Is there one more shot for Robles or will Nats move on?

PLAYER REVIEW: VICTOR ROBLES

Age on opening day 2022: 24

How acquired: Signed as international free agent, July 2013

MLB service time: 3 years, 32 days

2021 salary: $614,000

Contract status: Arbitration-eligible in 2022, free agent in 2025

2021 stats: 107 G, 369 PA, 315 AB, 37 R, 64 H, 21 2B, 1 3B, 2 HR, 19 RBI, 8 SB, 6 CS, 33 BB, 85 SO, .203 AVG, .310 OBP, .295 SLG, .605 OPS, 69 OPS+, minus-1 DRS, minus-0.5 fWAR, minus-0.3 bWAR

Quotable: “I’ve said this before, and I mean this with all my heart: We want Victor to be successful up here. He’s still young, he’s (24) years old, he’s got a bright future here with us. ... I mean, I know this is not the last we’re going to see of Victor.” - manager Davey Martinez

Victor Robles running white sidebar.jpg2021 analysis: Despite a disappointing 2020, hopes were high for Victor Robles heading into this season. He came to spring training having dropped some weight, which figured to make a positive difference in the field and on the bases. He was groomed to be the Nationals’ leadoff hitter, batting in front of Trea Turner and Juan Soto. Things appeared to be trending upward when camp ended.

And then one week into the season, Martinez gave up on Robles as a leadoff hitter, bumping him down to the No. 8 (and sometimes No. 9) spot in his lineup. His batting average never topped .250 and eventually just kept dropping toward (and even below) the Mendoza line. He got on base at a decent clip, with an 8.9 percent walk rate that was far and away a career-high and even better than league-average. And his 23 percent strikeout rate wasn’t subpar, not by today’s standards.

But Robles simply couldn’t hit the ball with any authority. His .092 isolated power (basically, a player’s slugging percentage when you remove singles from the mix) was among the worst in the majors. His swings resulted in weak contact 16.6 percent of the time (league average is 3.7 percent). And he rarely hit the ball to center or right fields, pulling it to left field a whopping 48.1 percent of the time.

Though his defense did return to a level approaching 2019, when he was a Gold Glove Award finalist, Robles remained a poor baserunner. He was successful on only 57 percent of his stolen base attempts. He took an extra base only 24 percent of the time it was possible (more than 20 points below his career average).
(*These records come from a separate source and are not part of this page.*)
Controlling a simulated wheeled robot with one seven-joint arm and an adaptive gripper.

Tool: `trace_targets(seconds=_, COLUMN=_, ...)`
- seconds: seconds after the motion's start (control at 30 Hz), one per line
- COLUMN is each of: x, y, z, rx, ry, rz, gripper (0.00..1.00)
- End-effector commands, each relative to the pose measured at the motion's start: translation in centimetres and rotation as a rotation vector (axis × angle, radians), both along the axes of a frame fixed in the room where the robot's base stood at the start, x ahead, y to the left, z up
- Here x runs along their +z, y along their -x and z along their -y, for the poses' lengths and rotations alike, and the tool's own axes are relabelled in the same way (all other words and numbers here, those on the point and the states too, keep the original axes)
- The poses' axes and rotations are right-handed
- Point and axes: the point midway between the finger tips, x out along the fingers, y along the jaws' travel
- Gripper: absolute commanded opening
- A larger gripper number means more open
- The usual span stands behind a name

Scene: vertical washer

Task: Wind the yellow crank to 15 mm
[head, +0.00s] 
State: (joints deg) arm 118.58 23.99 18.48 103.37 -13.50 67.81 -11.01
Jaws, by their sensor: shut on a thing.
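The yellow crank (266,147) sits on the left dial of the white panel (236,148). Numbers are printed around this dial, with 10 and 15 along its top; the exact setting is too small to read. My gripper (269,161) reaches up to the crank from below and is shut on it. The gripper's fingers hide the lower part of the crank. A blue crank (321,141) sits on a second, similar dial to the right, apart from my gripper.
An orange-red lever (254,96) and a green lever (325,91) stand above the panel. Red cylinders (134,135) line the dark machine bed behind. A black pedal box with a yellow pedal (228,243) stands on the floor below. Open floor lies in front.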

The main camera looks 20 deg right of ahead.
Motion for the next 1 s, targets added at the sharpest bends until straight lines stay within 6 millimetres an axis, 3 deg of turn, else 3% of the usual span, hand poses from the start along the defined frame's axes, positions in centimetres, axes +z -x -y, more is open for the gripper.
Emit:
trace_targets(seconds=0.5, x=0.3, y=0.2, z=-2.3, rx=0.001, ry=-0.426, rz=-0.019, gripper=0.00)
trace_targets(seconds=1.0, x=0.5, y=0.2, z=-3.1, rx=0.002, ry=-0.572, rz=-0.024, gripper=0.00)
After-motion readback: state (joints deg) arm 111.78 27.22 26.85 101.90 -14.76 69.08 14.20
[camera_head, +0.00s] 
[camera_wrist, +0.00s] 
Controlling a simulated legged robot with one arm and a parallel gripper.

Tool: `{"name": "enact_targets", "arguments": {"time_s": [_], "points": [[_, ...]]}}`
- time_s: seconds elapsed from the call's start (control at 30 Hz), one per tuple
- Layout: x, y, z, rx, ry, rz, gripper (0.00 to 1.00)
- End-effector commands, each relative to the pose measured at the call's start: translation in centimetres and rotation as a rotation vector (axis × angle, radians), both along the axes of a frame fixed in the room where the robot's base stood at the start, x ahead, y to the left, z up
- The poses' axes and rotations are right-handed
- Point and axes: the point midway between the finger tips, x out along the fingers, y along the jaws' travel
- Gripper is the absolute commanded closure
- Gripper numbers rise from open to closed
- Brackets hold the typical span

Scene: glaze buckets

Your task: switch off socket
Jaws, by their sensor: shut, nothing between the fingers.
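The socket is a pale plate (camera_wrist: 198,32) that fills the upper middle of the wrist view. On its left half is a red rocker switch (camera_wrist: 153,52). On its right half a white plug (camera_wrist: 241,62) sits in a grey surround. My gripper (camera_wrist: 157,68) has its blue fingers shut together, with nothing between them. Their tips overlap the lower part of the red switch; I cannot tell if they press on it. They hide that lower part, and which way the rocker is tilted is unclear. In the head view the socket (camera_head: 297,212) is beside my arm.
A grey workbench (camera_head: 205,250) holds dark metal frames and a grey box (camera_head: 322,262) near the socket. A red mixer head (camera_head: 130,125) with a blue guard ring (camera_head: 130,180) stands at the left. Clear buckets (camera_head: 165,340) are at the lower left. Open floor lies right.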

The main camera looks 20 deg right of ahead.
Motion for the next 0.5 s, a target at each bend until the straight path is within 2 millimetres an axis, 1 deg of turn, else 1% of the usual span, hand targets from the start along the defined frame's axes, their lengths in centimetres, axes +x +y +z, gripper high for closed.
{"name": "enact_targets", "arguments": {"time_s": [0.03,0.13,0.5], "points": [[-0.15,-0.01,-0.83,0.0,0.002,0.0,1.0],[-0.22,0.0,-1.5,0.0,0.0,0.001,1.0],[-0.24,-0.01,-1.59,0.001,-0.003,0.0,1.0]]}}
And it all came to a head Aug. 31, when the Nationals optioned Robles to Triple-A, giving the center field job to Lane Thomas. Robles did well with Rochester, hitting .301/.370/.566 in 23 games in September. But he didn’t earn a call back up to the majors, and thus went home for the offseason with his standing in the organization having suffered a massive drop-off.

2022 outlook: Publicly, the Nationals are saying Robles remains a big part of their future. Does that match the reality of the situation?

Thomas’ performance over the season’s final six weeks earned him the right to enter spring training with a starting job and the leadoff spot in the order all but assured to him. It’s possible he could slide over to left field, opening up center field for Robles. But it’s also possible the club will go out and acquire a more potent hitter to play left field, leaving Thomas in center and leaving Robles on the outside looking in.

It doesn’t seem likely the Nationals would keep Robles on the roster as a backup outfielder, not with Andrew Stevenson and Yadiel Hernandez still under club control as well. So he either needs to make the team as the starting center fielder or else he’s heading back to Rochester to begin the 2022 season. Or worse, heading somewhere else entirely. (Two potential options: The Nats could non-tender Robles this winter, making him a free agent. Or they could bring him to spring training and then if there isn’t a job for him, release him in mid-March and be responsible for only a fraction of his salary.)

At this point, Robles’ best hope is to prove to club officials his September in Triple-A was fruitful and that he can apply what he did there to the major league level. Assuming he’s back in West Palm Beach come February, there’s going to be a major spotlight on him, and little margin for error. Perhaps there’s still one more shot for him to realize his potential in D.C. But there’s little reason to believe the Nationals will give him more than one more shot.